• What the exercise asks: Where the word "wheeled" occurs in a line, return that line.

* begin Data rows *

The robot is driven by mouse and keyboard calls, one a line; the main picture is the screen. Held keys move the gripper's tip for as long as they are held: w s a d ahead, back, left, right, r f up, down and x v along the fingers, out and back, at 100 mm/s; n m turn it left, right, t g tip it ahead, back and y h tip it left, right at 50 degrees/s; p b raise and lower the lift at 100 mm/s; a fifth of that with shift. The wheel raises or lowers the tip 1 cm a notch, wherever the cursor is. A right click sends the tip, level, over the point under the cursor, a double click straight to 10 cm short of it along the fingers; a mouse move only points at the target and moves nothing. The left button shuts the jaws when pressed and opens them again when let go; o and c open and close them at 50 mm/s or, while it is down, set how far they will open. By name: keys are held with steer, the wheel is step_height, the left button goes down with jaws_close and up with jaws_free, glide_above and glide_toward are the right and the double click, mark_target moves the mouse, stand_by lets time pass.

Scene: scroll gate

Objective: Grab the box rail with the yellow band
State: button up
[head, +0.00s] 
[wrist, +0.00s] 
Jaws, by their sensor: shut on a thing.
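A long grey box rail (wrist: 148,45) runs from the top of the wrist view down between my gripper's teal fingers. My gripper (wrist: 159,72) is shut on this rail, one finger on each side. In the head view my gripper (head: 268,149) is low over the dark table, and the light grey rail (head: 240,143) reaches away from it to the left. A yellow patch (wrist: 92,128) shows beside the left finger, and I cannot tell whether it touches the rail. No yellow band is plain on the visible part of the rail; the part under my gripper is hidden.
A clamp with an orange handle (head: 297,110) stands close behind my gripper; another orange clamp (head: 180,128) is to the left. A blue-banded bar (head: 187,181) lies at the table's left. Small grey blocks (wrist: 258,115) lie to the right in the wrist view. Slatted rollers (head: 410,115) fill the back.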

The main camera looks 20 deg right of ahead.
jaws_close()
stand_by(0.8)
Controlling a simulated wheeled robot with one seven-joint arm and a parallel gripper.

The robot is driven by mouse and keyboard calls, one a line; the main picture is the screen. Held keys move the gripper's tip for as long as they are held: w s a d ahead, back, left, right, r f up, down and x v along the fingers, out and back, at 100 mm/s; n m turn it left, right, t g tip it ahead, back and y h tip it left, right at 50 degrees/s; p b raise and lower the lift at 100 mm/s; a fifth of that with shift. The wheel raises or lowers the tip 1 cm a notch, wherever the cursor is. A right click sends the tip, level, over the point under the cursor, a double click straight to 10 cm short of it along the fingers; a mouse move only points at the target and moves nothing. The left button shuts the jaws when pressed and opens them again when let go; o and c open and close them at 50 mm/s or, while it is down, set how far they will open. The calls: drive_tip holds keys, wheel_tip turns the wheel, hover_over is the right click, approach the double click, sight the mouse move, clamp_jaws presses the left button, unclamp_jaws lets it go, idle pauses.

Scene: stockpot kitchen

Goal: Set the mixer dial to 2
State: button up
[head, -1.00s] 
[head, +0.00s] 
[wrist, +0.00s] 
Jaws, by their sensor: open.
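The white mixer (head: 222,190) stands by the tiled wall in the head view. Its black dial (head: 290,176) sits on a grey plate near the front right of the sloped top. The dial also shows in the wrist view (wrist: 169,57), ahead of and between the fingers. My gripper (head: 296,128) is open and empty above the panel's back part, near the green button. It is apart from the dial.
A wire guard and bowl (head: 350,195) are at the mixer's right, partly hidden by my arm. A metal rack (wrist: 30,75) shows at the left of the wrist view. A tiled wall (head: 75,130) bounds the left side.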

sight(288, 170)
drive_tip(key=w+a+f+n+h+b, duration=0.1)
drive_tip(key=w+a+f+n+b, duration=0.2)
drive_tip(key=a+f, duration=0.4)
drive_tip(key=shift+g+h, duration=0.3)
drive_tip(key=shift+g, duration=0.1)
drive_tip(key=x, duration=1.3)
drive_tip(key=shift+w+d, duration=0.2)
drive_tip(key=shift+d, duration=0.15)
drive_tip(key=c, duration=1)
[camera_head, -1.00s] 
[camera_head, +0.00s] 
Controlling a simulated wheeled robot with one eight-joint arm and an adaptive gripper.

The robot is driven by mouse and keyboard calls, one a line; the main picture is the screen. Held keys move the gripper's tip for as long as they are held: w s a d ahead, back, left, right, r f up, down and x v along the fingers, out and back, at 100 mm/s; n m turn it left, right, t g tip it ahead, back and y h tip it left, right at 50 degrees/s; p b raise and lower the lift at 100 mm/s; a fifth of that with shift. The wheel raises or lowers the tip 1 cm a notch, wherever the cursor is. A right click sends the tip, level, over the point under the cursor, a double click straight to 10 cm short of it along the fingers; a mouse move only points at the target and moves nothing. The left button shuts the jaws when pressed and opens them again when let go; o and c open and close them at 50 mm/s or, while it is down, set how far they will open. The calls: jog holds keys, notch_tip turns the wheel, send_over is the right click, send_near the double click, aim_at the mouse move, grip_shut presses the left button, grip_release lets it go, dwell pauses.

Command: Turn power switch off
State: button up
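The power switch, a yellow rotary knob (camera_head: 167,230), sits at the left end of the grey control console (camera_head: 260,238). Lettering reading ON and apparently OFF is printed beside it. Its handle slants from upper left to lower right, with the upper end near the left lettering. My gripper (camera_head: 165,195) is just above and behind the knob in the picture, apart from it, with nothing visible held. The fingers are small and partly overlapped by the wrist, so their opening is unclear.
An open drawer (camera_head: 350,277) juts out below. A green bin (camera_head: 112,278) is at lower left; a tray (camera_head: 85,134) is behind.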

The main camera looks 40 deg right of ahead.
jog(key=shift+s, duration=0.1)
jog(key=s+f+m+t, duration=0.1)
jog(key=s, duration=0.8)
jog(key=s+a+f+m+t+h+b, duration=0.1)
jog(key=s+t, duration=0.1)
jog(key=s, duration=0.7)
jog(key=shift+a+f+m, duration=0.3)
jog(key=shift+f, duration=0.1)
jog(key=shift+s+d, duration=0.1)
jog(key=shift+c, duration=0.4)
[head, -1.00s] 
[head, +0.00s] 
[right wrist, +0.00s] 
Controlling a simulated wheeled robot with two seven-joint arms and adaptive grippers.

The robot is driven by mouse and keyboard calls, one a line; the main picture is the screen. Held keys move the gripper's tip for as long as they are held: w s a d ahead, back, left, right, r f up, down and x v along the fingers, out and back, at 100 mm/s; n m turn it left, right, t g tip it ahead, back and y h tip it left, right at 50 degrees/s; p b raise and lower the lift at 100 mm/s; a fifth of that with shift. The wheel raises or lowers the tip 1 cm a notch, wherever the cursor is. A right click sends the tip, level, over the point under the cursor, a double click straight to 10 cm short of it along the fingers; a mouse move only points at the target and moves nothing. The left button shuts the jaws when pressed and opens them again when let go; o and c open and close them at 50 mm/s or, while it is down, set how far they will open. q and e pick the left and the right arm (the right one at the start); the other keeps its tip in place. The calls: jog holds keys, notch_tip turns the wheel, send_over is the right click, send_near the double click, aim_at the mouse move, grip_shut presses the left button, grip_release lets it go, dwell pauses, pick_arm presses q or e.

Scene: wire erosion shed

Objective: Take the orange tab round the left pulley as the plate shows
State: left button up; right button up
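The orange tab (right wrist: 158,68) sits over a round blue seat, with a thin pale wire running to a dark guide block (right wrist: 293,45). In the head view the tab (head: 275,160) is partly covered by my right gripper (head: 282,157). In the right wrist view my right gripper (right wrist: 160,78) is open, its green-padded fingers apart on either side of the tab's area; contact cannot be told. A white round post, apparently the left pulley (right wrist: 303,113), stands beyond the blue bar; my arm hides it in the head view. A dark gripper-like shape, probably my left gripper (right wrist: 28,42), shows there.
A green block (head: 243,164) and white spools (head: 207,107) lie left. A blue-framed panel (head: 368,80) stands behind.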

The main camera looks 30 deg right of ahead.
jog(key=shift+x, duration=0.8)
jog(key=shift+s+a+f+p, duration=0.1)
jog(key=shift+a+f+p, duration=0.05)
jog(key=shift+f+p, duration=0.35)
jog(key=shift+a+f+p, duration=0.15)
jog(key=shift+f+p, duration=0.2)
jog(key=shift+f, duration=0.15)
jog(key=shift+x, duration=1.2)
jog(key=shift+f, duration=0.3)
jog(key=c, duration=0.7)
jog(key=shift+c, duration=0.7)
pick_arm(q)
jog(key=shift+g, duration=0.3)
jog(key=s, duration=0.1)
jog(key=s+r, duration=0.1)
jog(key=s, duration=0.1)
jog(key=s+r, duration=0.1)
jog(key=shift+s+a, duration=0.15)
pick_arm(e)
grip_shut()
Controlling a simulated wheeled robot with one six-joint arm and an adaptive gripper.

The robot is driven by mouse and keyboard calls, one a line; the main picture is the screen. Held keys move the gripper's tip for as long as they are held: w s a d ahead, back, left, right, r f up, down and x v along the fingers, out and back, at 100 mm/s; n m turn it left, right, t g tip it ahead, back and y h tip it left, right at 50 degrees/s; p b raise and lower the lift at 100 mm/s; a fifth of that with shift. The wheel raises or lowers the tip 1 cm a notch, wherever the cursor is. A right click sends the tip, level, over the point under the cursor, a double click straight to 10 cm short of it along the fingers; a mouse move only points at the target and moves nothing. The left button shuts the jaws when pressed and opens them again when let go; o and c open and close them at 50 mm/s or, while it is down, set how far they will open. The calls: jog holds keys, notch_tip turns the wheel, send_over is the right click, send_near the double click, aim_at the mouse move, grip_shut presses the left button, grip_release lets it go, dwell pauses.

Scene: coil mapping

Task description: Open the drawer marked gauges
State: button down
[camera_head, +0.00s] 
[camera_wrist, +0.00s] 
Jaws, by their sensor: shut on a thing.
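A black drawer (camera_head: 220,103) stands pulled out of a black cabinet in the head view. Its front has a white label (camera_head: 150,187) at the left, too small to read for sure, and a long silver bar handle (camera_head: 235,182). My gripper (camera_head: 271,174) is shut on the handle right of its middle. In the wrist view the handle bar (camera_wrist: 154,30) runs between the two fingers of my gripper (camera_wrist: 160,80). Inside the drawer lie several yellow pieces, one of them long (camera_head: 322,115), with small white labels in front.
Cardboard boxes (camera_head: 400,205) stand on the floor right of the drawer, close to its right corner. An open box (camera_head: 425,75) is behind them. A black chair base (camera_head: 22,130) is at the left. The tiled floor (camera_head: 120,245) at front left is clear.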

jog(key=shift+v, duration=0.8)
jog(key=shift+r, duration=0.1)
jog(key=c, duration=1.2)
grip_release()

* end Data rows *

• Task solution:
Controlling a simulated wheeled robot with one seven-joint arm and a parallel gripper.
Controlling a simulated wheeled robot with one eight-joint arm and an adaptive gripper.
Controlling a simulated wheeled robot with two seven-joint arms and adaptive grippers.
Controlling a simulated wheeled robot with one six-joint arm and an adaptive gripper.

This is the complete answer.